## Goal
Copy out, with no alterations, the lines below running from the one containing "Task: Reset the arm" to the one containing "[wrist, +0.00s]", inclusive at each end; pictures are omitted.

— Begin —

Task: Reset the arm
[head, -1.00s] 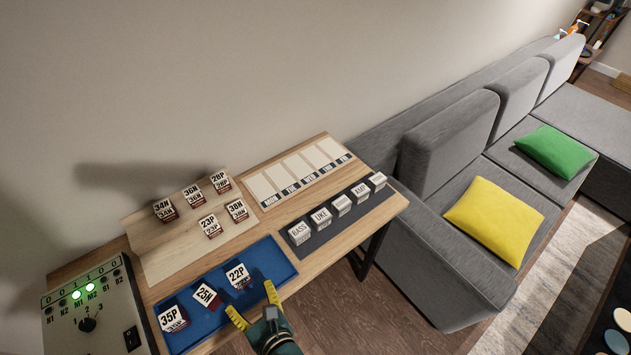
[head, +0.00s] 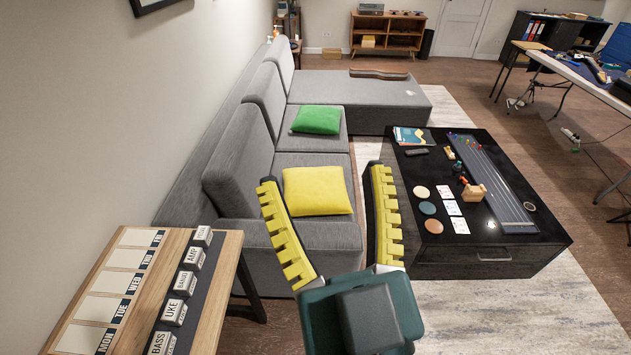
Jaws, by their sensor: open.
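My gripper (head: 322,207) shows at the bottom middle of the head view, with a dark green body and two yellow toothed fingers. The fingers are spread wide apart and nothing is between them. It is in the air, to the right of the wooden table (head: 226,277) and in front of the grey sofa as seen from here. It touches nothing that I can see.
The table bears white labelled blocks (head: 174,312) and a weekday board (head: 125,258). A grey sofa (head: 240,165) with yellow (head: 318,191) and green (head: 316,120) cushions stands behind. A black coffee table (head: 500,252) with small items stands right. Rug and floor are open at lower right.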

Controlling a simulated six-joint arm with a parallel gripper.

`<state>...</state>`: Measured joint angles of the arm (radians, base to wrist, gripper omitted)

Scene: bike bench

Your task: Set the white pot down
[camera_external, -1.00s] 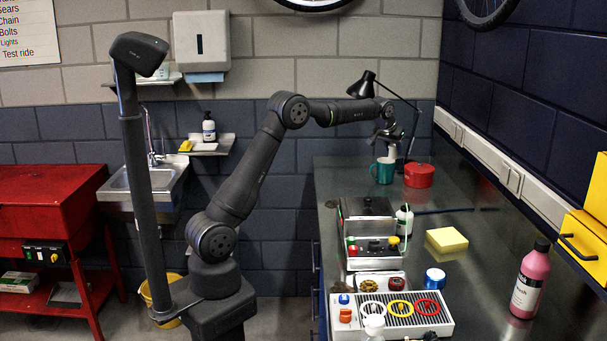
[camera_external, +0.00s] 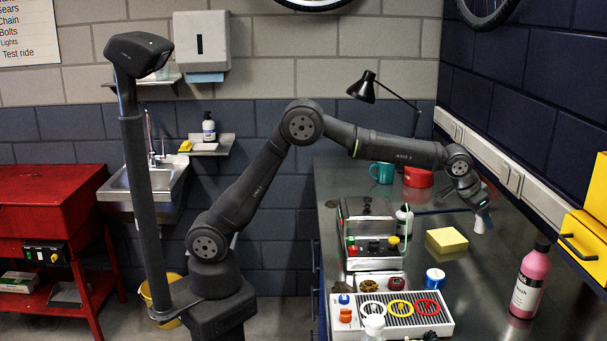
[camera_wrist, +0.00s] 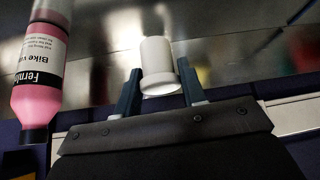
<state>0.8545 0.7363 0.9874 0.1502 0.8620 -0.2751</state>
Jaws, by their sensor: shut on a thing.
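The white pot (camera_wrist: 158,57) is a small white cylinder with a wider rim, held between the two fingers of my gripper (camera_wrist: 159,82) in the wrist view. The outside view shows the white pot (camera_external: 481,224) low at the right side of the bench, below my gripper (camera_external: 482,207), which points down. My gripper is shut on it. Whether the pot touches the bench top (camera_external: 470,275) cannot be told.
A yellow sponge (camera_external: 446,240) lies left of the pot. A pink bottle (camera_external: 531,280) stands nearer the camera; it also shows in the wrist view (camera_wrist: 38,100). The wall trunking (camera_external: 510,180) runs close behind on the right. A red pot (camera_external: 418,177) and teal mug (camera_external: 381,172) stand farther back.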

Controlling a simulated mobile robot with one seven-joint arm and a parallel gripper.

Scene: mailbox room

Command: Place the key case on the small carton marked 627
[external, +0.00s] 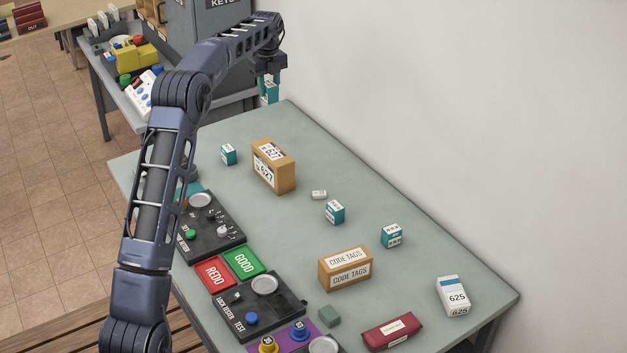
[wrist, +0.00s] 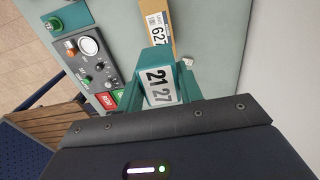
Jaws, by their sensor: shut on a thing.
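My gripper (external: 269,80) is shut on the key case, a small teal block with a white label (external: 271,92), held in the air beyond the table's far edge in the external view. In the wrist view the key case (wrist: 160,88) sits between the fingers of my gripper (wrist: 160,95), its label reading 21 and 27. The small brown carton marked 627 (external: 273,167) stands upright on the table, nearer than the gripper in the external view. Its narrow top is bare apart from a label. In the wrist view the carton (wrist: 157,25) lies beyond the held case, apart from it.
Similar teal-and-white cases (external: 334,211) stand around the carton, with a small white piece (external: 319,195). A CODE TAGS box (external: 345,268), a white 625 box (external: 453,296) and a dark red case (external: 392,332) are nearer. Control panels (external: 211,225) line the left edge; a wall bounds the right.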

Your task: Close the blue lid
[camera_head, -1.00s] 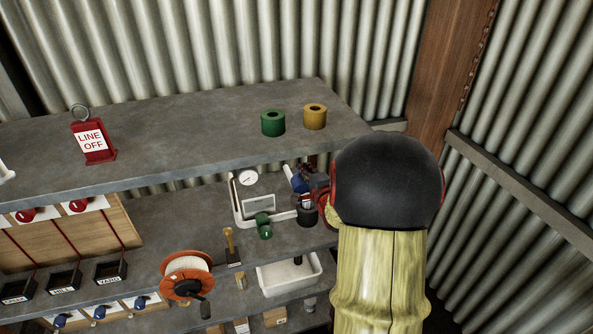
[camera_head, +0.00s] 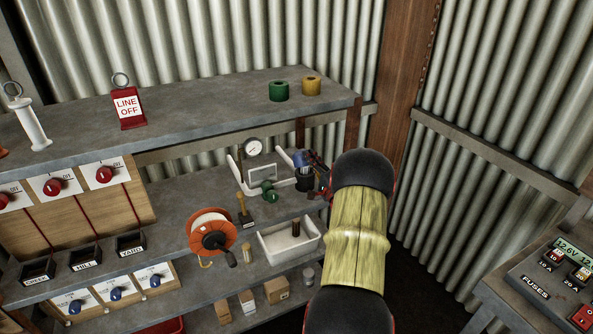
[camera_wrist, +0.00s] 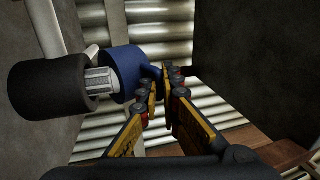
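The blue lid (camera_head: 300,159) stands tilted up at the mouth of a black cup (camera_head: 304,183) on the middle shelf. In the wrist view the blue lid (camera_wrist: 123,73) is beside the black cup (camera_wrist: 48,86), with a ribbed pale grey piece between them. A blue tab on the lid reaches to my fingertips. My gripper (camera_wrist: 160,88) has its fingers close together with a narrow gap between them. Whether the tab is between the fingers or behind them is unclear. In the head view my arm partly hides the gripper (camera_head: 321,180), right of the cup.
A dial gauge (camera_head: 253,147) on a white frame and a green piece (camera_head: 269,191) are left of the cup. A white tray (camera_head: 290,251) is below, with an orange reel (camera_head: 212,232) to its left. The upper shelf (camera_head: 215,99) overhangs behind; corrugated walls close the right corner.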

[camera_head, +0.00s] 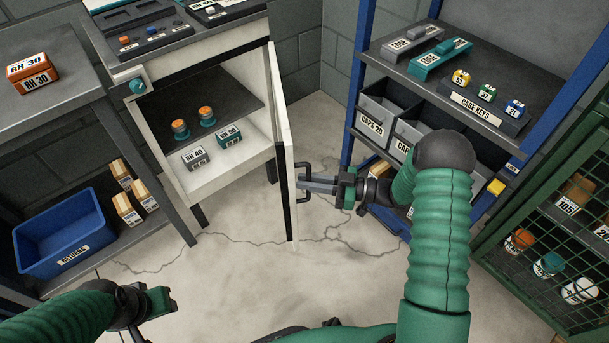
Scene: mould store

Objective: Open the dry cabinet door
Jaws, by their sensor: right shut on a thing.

— End —
— Begin —

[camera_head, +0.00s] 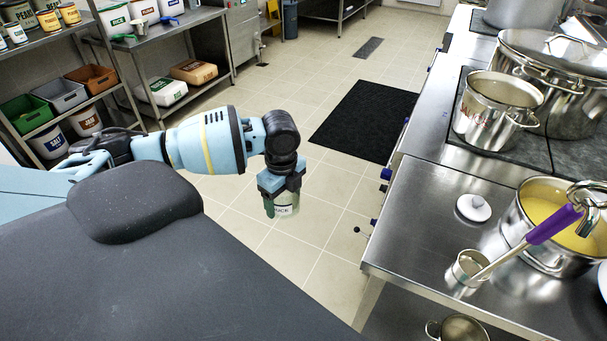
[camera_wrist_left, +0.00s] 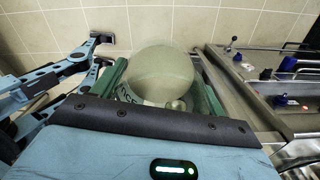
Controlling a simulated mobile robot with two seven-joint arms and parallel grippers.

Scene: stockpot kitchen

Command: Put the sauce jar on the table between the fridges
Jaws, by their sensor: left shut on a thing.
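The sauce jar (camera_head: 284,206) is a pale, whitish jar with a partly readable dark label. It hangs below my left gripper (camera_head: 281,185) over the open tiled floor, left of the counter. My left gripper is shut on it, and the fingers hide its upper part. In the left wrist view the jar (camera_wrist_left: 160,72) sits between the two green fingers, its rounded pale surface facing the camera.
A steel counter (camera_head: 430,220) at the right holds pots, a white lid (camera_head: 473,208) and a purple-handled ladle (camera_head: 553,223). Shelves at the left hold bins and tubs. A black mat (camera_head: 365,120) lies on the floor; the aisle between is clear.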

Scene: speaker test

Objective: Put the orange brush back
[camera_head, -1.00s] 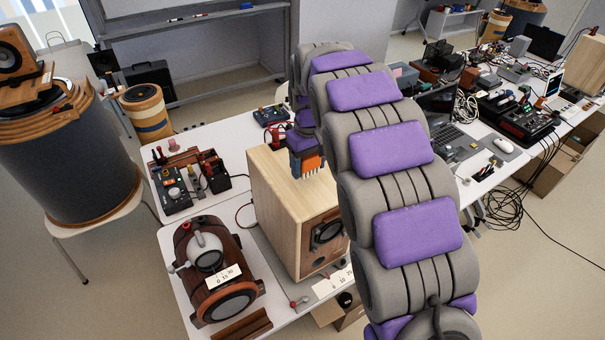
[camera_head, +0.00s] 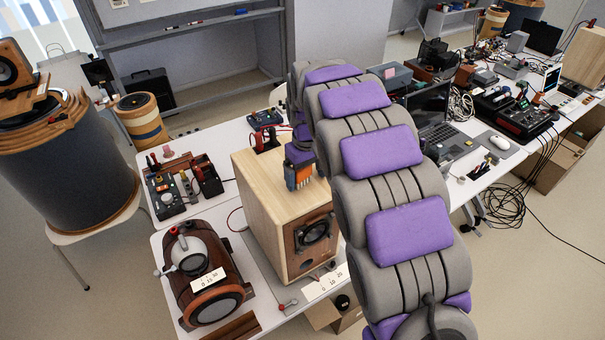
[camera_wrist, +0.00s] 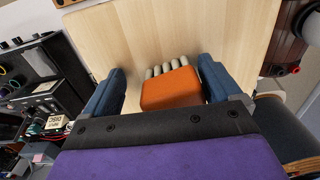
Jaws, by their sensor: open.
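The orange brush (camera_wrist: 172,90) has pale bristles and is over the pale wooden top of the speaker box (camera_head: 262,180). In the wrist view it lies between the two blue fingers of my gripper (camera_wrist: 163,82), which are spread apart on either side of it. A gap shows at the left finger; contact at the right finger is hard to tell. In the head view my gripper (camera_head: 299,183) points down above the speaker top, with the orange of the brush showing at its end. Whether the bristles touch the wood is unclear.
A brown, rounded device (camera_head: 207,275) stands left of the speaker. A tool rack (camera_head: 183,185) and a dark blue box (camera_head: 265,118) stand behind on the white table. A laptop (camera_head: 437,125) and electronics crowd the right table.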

— End —
— Begin —

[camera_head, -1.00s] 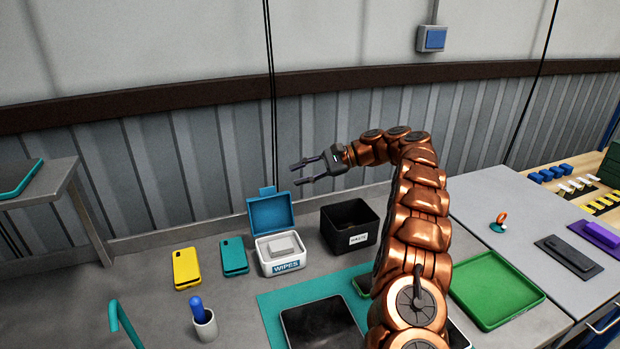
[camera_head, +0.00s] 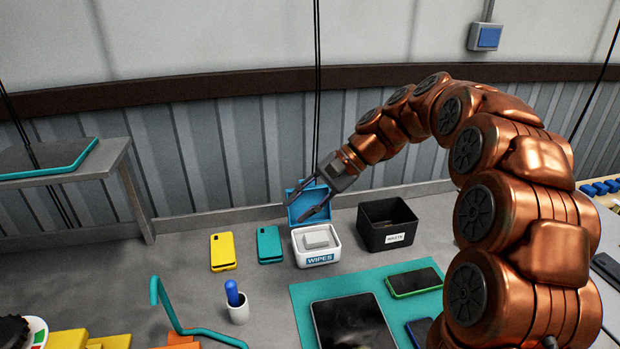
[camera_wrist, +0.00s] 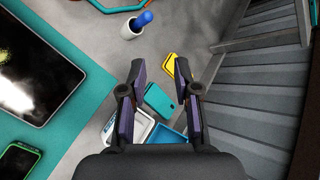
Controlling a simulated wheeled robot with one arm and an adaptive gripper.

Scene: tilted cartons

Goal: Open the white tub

— End —

## The answer
Task: Reset the arm
[head, -1.00s] 
[head, +0.00s] 
Jaws, by their sensor: open.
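My gripper (head: 322,207) shows at the bottom middle of the head view, with a dark green body and two yellow toothed fingers. The fingers are spread wide apart and nothing is between them. It is in the air, to the right of the wooden table (head: 226,277) and in front of the grey sofa as seen from here. It touches nothing that I can see.
The table bears white labelled blocks (head: 174,312) and a weekday board (head: 125,258). A grey sofa (head: 240,165) with yellow (head: 318,191) and green (head: 316,120) cushions stands behind. A black coffee table (head: 500,252) with small items stands right. Rug and floor are open at lower right.

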Controlling a simulated six-joint arm with a parallel gripper.

`<state>...</state>`: Measured joint angles of the arm (radians, base to wrist, gripper omitted)

Scene: bike bench

Your task: Set the white pot down
[camera_external, -1.00s] 
[camera_external, +0.00s] 
[camera_wrist, +0.00s] 
<state>0.8545 0.7363 0.9874 0.1502 0.8620 -0.2751</state>
Jaws, by their sensor: shut on a thing.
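The white pot (camera_wrist: 158,57) is a small white cylinder with a wider rim, held between the two fingers of my gripper (camera_wrist: 159,82) in the wrist view. The outside view shows the white pot (camera_external: 481,224) low at the right side of the bench, below my gripper (camera_external: 482,207), which points down. My gripper is shut on it. Whether the pot touches the bench top (camera_external: 470,275) cannot be told.
A yellow sponge (camera_external: 446,240) lies left of the pot. A pink bottle (camera_external: 531,280) stands nearer the camera; it also shows in the wrist view (camera_wrist: 38,100). The wall trunking (camera_external: 510,180) runs close behind on the right. A red pot (camera_external: 418,177) and teal mug (camera_external: 381,172) stand farther back.

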Controlling a simulated mobile robot with one seven-joint arm and a parallel gripper.

Scene: mailbox room

Command: Place the key case on the small carton marked 627
[external, +0.00s] 
[wrist, +0.00s] 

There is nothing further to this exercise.